Après tout, c’est elle qui doit vivre à Beijing, pour gagner sa croûte et je comprends bien que ce ne soit pas simple et évident.

Je rebrousse chemin, autre message texte : Vas-t-en de mon building. Laisse-moi tranquille!
Suivi d’un dernier, tout de suite après:
J’ai jamais accepté d’être dans ton film, ni d’être filmée, ni d’être interviewée, d’ailleurs je ne savais même pas que tu voulais faire un film! Si j’avais su que tu me cachais plein d’affaires dangereuses, je ne t’aurais jamais répondu à ton premier courriel! Je n’aurais jamais accepté de te rencontrer, ni que tu couches chez moi.
Maudit malade. Tu me fais des problèmes, j’ai rien à voir avec tes histoires, hosties, donc j’ai rien à dire. T’es des geulasses (sic) de m’avoir caché ce livre-là. J’AI RIEN A VOIR AVEC TES HISTOIRES.

Le film??? Le livre???

Ces deux médias sont perçus comme une menace.
Est-ce cela la liberté d'expression en Chine?
Qu’y puis-je?
Maladresse de ma part??? Possiblement; l’importance de son insécurité m’a échappée.
Carmen a une plus longue expérience de la Chine. Une perception aussi. Que je ne suis pas obligé de partager.
C’est ce qu’on peut appeler un rendez-vous manqué.

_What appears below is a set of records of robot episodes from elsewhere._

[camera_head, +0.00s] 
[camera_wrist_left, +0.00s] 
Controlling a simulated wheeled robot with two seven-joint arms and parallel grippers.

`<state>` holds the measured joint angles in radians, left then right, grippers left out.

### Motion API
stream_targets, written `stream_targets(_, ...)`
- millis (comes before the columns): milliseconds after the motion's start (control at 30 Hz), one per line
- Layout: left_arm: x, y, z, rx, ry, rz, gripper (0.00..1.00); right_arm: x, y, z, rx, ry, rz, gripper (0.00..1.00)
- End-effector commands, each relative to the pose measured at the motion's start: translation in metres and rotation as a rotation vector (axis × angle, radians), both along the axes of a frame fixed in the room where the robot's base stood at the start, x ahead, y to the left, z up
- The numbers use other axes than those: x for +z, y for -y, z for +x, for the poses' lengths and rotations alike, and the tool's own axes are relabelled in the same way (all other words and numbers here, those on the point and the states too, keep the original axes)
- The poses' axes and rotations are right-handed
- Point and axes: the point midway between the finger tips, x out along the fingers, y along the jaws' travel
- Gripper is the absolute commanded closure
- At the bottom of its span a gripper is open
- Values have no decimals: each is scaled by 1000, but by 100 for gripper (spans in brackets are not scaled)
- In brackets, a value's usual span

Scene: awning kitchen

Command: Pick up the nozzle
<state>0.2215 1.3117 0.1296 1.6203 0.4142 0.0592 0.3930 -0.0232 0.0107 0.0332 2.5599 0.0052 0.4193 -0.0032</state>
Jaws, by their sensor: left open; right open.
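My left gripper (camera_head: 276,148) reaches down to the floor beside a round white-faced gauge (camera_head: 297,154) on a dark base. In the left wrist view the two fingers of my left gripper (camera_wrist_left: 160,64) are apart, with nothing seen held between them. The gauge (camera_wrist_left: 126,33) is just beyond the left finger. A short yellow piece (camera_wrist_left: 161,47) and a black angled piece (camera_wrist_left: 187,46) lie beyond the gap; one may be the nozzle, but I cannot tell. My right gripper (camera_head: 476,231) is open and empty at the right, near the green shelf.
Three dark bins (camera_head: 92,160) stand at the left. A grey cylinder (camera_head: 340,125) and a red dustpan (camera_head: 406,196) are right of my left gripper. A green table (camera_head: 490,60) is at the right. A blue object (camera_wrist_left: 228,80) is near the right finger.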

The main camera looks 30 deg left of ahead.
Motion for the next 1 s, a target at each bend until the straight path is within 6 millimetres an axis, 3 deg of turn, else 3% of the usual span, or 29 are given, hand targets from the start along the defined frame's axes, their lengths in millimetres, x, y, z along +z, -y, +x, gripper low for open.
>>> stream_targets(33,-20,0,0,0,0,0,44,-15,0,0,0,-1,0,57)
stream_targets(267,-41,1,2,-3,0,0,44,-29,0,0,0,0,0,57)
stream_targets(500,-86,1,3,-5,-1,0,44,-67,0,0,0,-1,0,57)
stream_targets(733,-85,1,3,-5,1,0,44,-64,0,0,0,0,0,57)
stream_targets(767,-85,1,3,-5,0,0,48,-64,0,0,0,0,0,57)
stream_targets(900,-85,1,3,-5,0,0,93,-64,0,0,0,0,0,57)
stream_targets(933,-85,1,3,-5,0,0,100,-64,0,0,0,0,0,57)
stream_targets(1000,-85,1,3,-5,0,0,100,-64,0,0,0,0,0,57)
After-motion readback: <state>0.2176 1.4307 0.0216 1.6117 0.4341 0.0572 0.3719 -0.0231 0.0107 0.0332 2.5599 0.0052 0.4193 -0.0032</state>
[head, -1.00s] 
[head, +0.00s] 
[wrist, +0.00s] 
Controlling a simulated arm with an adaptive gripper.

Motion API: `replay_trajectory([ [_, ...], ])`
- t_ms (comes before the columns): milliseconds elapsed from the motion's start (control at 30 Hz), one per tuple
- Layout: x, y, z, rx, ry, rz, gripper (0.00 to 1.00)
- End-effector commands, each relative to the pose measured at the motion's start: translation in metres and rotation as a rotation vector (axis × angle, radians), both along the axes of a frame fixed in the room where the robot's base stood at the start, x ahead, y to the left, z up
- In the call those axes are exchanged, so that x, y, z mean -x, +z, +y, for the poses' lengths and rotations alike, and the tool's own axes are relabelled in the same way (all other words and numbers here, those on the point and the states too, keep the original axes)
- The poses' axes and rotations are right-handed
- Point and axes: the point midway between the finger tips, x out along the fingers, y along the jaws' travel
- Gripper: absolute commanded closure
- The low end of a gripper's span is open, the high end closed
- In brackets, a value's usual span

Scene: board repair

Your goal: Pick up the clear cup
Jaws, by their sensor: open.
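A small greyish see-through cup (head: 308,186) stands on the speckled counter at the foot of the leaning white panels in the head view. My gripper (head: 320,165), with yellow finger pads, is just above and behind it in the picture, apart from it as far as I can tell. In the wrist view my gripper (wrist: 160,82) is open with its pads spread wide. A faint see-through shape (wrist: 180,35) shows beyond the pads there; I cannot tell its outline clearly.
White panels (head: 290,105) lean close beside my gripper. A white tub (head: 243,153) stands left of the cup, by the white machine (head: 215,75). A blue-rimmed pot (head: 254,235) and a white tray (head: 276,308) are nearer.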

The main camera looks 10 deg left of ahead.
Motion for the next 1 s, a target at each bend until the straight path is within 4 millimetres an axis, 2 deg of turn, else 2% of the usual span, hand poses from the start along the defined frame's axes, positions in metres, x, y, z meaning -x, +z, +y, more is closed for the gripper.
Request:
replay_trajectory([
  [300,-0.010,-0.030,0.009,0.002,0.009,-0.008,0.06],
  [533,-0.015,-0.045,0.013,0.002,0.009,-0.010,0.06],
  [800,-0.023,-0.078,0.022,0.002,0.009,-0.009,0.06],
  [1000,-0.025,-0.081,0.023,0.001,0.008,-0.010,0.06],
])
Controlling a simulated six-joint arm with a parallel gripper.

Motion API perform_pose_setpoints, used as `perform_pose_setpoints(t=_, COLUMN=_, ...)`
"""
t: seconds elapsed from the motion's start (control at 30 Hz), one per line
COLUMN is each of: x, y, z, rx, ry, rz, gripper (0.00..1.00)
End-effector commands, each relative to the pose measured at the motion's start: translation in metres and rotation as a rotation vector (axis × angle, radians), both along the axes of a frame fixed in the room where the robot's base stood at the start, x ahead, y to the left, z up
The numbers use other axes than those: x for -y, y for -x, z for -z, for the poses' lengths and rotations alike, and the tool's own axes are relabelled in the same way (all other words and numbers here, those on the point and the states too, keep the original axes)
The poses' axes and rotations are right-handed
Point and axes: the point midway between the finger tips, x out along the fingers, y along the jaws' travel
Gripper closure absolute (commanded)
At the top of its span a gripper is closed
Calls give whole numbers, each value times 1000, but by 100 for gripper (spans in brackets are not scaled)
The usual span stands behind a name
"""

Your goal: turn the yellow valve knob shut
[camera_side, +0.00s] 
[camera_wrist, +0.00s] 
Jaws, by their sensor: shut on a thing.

Pour une raison ou pour une autre, si elle rappelait, je serais disposé à l’écouter le plus simplement du monde.
Je sais aussi que je ne lui ai rien imposé; j’ai assez d’aplomb pour avoir cerné une dimension de sa vulnérabilité. Il n'est pas nécessaire que le harcèlement soit inscrit dans un texte de loi pour savoir quand s'arrêter...
Pas question que je communique avec ses parents…comme l’on fait ses amis voisins qui s’inquiétaient de sa santé mentale…C’est une adulte. On ne peut aider les gens malgré eux. Il y a peu de chance qu’elle rapplique et communique avec moi de nouveau.
La force qu’il lui reste est de mener sa vie comme bon lui semble. Next step : Doubaï. Parce qu’au Québec, elle se sent brûlée. Comme une sorcière.
Bonne chance Carmen.
Un nouveau chapitre de mon séjour à Beijing débute.
Je suis désormais seul dans cette ville de 16 millions d’habitants, et de 40 kilomètres par 40 kilomètres où j’essaie de comprendre, avec mes moyens, mes outils et surtout qui je suis, comment Laurent est disparu.